::: RECORDS SUPPLIED :::
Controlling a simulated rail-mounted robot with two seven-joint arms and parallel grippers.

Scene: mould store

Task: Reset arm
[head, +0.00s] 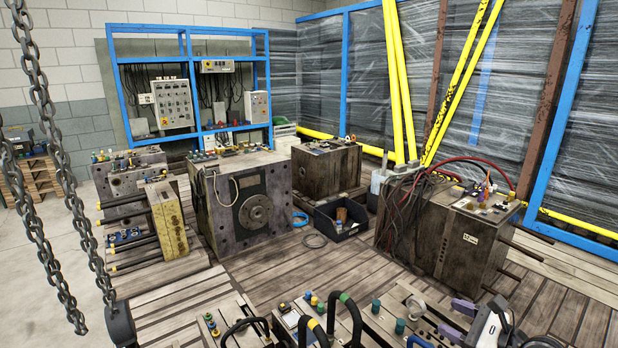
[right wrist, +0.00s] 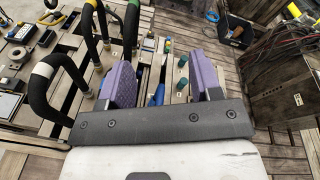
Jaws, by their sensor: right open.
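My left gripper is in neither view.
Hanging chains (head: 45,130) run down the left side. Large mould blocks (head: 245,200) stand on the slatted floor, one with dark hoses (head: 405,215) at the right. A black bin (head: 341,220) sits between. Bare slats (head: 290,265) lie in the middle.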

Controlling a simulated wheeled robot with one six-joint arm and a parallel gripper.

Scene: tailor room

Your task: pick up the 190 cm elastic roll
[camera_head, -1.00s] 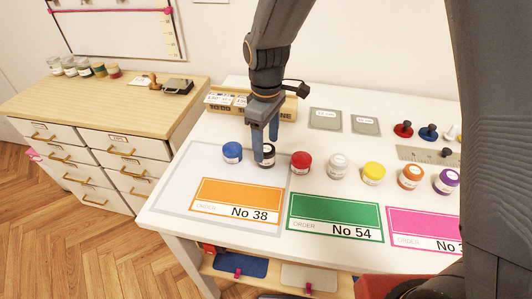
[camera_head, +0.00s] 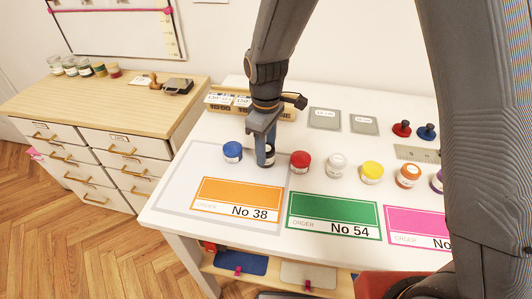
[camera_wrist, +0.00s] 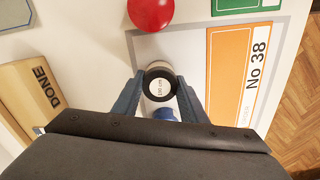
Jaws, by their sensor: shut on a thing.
:::
::: RECORDS SUPPLIED :::
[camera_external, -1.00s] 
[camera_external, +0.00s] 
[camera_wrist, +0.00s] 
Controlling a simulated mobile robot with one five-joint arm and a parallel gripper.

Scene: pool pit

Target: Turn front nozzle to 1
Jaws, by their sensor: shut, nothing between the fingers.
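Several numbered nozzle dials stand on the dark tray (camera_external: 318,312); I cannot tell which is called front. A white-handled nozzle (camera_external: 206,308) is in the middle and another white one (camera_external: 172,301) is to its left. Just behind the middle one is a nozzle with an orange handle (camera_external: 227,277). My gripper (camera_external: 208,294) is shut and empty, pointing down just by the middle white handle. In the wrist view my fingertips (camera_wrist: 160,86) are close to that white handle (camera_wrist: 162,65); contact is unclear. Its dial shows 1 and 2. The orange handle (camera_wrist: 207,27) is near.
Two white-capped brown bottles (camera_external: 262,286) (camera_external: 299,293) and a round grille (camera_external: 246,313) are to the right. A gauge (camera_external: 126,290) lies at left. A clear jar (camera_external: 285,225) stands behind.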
:::
● **YOUR OBJECTIVE**
Copy out, exactly, every line from the one that contains "Your task: pick up the 190 cm elastic roll" through the one that contains "Jaws, by their sensor: shut on a thing.". Pictures stay out of the copy.

● **FINISHED EXERCISE**
Your task: pick up the 190 cm elastic roll
[camera_head, -1.00s] 
[camera_head, +0.00s] 
[camera_wrist, +0.00s] 
Jaws, by their sensor: shut on a thing.

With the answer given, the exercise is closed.